According to the data and projection of the Ministry of Social Justice and Empowerment, India had around 98 million people over the age of 60 and this figure is projected to be 173 million headcounts by 2026, we can say almost 10 per cent of the population.  

Given the way, the social norms are trending in India; more and more elderly people are going to live alone, either by the migration of their kids to better career avenues or by forced separation as was the case with Savitri Desai.

While doing some random search, I came across this Times of India report of 2009 that said two senior citizens got abandoned daily in Chennai. Another NGO report says quoting an estimate that around 40 per cent of the senior citizens living with their families face some sort of abuse. I wish this report is wrong as I could not authenticate the veracity but even my personal experience, too, has been quite disturbing.

While collecting data for old-age homes and the reasons behind the increasing number of people in such homes, I can say almost of the elderly people living in the old-age homes have bitter truth of forced separation from their families. They miss them but most of them do want to reunite.

Another disturbing aspect is that over 23 million elderly are classified below the poverty line and one of the World Health Organization studies found that economic dependence was a major factor in increasing cases of elderly abuse in India.

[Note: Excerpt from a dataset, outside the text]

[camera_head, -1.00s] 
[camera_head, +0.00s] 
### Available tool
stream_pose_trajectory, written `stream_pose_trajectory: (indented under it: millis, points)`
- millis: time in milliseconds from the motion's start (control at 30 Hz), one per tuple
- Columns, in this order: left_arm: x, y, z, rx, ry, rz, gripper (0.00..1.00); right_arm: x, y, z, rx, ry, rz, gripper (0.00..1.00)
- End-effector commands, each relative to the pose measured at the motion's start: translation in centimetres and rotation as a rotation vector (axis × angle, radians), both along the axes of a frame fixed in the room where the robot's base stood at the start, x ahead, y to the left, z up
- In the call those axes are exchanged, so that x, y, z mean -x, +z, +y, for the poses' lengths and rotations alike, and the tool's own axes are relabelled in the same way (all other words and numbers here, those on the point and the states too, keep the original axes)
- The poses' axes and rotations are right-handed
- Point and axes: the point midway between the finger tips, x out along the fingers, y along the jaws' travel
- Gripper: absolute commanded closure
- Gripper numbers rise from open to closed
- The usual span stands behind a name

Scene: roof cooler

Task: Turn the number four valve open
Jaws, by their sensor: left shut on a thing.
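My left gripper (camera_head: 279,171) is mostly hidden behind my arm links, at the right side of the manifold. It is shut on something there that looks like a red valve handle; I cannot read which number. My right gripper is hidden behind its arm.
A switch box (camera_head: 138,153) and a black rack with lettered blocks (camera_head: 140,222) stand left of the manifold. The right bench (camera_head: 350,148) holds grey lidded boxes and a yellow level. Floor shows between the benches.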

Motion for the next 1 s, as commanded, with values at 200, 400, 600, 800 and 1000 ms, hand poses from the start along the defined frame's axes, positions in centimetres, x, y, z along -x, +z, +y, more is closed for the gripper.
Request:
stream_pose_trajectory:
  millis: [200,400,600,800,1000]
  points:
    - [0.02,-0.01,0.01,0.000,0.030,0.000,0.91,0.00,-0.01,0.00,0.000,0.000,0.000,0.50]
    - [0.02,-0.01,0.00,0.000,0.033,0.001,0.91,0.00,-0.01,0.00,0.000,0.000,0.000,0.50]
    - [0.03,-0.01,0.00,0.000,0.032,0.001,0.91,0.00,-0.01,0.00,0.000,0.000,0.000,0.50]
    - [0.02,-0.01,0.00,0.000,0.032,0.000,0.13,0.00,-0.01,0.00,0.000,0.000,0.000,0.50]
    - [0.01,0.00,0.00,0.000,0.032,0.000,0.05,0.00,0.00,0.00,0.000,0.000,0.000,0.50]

Savitri Desai’s case reminds me of Mr. Moterro, a resident of a Badarpur old-age home. He was there for some time before one of his relatives came and took him back. We came to know later on that Mr. Monterro has some property in his name. Though we don’t doubt the relative who took him back but at the same time, we cannot ignore the fact the he was abandoned by his family.

So like that well-wisher of Savitri Desai, we, too, have plans to have some visits of Mr. Monterro. I hope we will come across a happy and content Mr. Monterro. I pray for peaceful days in the prime of Savitri Desai’s life.

There are legal remedies for elderly but nothing works as very few are able to get support to follow the dark alleys of the Indian juducial system. We need the mindset change.